▶ _Task to carry out_: Extract all lines from the data beneath that include the word "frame".

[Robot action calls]
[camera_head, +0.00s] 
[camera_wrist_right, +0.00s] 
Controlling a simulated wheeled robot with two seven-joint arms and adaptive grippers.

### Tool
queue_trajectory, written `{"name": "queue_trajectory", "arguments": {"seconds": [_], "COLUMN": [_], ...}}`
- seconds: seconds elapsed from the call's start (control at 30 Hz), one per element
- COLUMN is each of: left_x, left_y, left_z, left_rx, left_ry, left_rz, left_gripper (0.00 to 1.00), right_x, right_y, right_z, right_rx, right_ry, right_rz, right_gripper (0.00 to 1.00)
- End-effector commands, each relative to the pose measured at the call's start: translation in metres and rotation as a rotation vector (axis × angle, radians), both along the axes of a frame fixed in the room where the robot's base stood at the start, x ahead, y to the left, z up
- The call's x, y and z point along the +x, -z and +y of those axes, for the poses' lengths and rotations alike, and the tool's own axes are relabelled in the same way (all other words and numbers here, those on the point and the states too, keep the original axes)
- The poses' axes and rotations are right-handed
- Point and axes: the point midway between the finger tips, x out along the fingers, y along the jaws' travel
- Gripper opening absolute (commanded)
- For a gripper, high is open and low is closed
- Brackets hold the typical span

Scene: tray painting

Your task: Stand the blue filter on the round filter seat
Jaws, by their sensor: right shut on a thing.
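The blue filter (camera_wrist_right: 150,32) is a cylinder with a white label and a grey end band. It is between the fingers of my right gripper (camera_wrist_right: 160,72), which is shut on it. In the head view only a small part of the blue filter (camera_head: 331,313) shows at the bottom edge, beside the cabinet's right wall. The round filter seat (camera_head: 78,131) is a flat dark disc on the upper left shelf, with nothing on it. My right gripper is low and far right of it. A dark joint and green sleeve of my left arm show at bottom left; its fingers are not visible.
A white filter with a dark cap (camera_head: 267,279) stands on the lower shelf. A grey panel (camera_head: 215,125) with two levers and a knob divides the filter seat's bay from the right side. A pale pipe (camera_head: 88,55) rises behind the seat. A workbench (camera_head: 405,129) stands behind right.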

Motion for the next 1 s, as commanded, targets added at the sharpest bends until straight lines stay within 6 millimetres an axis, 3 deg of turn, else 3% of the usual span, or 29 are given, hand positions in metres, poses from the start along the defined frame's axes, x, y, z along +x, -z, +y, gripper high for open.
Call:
--
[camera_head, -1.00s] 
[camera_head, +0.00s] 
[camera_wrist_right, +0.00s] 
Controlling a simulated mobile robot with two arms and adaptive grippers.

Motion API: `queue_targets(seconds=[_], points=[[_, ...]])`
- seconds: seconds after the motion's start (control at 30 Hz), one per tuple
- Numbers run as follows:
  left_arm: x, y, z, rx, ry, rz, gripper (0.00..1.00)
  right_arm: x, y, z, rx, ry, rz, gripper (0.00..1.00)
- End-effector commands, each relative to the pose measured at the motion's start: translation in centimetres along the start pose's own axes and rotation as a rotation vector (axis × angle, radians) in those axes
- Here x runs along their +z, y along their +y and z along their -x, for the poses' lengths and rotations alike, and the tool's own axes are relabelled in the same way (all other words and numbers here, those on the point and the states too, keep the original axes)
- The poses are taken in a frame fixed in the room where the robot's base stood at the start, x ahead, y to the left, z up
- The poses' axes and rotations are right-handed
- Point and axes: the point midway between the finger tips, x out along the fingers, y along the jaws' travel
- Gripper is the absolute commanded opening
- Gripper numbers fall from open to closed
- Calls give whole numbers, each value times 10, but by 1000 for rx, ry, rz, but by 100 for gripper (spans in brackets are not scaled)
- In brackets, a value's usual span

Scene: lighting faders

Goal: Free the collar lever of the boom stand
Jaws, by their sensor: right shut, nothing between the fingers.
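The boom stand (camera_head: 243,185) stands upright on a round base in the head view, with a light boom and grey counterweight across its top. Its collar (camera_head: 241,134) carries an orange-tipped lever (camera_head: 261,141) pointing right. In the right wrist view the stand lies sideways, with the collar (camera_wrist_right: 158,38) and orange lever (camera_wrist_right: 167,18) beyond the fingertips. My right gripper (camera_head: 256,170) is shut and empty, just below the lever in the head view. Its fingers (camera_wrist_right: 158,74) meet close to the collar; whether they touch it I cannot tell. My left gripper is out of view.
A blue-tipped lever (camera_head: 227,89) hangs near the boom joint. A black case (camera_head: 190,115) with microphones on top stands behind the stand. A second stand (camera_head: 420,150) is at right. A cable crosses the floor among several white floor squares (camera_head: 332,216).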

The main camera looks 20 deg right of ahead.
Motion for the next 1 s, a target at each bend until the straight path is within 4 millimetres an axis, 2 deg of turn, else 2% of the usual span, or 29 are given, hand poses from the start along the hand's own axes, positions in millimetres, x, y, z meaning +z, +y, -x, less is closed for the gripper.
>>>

▶ _Finished task_:
- End-effector commands, each relative to the pose measured at the call's start: translation in metres and rotation as a rotation vector (axis × angle, radians), both along the axes of a frame fixed in the room where the robot's base stood at the start, x ahead, y to the left, z up
Motion for the next 1 s, as commanded, targets added at the sharpest bends until straight lines stay within 6 millimetres an axis, 3 deg of turn, else 3% of the usual span, or 29 are given, hand positions in metres, poses from the start along the defined frame's axes, x, y, z along +x, -z, +y, gripper high for open.
- The poses are taken in a frame fixed in the room where the robot's base stood at the start, x ahead, y to the left, z up

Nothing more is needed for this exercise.